3. Feature Squeezing

Xu et al. (2017): apply "squeezing" filters (bit-depth reduction, spatial smoothing) to reduce the search space available to attackers. Compare the original and squeezed predictions — a large discrepancy suggests an adversarial input.

4. Input Preprocessing

JPEG compression: removes high-frequency perturbations (easily bypassed by differentiable attackers)
Gaussian blurring: smooths perturbations (similarly bypassed)
Randomized resizing and padding: breaks gradient-based attacks by disrupting the attack gradient

All preprocessing defenses are brittle against adaptive attacks — an attacker who knows the preprocessing can incorporate it into the attack pipeline.

The Adaptive Attack Problem

Key Insight Carlini and Wagner (2017) systematically broke 10 proposed defenses by designing adaptive attacks that directly circumvent each defense. If you design a defense, you must evaluate it under adaptive attack conditions — an attacker who knows your defense.

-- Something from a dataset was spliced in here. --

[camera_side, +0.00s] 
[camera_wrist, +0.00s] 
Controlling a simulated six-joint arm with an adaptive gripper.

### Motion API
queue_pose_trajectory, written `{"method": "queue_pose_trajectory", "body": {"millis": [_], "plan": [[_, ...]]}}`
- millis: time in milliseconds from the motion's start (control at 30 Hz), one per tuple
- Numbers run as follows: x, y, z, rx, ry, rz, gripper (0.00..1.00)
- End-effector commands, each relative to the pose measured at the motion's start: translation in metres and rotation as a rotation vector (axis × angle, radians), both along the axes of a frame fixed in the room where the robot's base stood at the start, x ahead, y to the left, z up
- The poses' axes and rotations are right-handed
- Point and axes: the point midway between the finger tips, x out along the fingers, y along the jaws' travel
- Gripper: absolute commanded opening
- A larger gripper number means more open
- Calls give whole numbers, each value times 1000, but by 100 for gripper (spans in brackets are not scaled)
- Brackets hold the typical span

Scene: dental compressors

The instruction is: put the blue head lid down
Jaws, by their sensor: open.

Many papers claiming strong defense results used non-adaptive evaluations that significantly overstated robustness.

Conclusion

Adversarial examples reveal that neural networks — despite superhuman performance on benchmarks — are fragile in ways fundamentally different from human perception. A model that correctly classifies millions of images can be fooled by a perturbation invisible to any human.

The gap between benchmark performance and adversarial robustness is a security-critical property for any ML system operating in an adversarial environment: autonomous vehicles, content moderation, malware detection, biometric authentication. Building robust models requires adversarial training, certified defenses, and thorough red-teaming — not just accuracy metrics on clean test sets.